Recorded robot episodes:

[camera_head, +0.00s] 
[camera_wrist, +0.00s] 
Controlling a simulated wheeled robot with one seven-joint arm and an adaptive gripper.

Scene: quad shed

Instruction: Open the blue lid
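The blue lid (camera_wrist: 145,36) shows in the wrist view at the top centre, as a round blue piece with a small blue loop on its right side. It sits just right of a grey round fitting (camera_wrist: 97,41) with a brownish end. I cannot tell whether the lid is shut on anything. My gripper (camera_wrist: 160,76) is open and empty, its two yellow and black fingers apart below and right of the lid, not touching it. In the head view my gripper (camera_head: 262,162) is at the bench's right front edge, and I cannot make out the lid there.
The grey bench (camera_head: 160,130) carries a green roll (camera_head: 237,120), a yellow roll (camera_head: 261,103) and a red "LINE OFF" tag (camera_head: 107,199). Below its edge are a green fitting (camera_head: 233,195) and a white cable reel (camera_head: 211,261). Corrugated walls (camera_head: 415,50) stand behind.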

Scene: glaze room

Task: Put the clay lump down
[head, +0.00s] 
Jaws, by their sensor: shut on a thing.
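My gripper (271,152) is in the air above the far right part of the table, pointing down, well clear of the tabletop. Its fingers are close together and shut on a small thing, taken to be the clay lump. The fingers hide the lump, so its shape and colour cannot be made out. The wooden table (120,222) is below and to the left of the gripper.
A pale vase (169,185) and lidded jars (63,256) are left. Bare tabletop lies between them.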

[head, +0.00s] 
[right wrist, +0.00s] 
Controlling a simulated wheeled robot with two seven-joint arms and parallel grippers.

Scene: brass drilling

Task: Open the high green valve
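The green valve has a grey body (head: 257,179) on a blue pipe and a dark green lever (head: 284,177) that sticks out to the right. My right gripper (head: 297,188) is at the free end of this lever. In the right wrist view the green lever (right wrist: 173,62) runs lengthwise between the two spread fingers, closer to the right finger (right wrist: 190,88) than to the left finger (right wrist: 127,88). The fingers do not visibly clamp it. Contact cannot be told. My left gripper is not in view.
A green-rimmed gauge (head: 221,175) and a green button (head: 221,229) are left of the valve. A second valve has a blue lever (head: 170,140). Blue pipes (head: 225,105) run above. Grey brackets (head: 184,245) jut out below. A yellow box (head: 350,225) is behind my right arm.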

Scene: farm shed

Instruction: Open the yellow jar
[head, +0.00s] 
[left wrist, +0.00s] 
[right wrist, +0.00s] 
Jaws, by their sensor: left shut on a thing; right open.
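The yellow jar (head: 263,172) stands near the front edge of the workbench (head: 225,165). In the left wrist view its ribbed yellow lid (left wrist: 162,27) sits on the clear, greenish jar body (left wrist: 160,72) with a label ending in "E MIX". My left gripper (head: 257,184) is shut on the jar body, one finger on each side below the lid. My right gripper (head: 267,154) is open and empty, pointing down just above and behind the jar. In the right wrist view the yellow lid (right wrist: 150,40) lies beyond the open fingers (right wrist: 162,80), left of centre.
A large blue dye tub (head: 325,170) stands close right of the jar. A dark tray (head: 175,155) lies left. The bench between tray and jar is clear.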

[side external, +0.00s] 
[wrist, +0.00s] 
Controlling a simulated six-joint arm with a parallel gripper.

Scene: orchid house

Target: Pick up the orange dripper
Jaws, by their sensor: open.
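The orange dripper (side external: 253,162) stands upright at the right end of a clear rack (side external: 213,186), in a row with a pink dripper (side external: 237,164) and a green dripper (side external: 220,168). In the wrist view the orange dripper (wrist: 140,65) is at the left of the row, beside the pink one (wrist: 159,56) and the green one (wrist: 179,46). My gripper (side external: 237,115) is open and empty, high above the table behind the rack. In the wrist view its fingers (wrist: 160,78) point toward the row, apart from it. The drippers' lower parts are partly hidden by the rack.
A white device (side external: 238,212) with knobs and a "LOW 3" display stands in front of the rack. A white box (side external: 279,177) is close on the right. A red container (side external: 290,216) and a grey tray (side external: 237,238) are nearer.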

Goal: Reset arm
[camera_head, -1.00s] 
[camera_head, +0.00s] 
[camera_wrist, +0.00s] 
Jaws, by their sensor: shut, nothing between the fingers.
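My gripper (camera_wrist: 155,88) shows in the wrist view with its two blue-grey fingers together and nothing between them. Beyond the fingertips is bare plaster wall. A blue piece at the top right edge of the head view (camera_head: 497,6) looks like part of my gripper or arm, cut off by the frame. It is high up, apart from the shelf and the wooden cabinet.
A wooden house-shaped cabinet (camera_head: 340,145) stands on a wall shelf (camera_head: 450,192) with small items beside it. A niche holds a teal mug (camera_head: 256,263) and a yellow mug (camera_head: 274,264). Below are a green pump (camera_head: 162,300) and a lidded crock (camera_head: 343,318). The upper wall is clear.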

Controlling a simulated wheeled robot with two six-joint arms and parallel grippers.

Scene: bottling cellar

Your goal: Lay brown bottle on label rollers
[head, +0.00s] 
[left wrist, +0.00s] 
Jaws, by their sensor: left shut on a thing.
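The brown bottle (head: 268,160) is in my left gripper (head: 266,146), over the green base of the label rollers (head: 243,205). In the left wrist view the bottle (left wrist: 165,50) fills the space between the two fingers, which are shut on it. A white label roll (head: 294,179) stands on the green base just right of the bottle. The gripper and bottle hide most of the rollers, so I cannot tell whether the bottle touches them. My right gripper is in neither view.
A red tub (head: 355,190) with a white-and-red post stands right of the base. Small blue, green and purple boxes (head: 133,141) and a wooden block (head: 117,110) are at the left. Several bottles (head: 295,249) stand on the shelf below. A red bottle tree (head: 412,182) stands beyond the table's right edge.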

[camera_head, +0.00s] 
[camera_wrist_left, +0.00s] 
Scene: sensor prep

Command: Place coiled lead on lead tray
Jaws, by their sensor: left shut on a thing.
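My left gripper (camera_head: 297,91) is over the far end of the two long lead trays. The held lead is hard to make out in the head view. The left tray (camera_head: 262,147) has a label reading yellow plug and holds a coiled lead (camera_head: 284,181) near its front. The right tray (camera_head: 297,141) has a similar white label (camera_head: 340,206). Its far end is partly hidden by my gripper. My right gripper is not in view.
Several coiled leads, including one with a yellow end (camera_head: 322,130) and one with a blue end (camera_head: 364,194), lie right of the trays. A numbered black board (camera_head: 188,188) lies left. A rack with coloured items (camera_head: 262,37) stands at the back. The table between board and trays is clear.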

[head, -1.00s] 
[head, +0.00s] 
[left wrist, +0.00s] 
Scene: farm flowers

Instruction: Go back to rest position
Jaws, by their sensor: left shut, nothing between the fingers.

■ **GIVEN TASK**
Reproduce verbatim only this range: the first line of the material through the line that contains "Scene: quad shed", inclusive.

■ **OUTPUT BELOW**
[camera_head, +0.00s] 
[camera_wrist, +0.00s] 
Controlling a simulated wheeled robot with one seven-joint arm and an adaptive gripper.

Scene: quad shed

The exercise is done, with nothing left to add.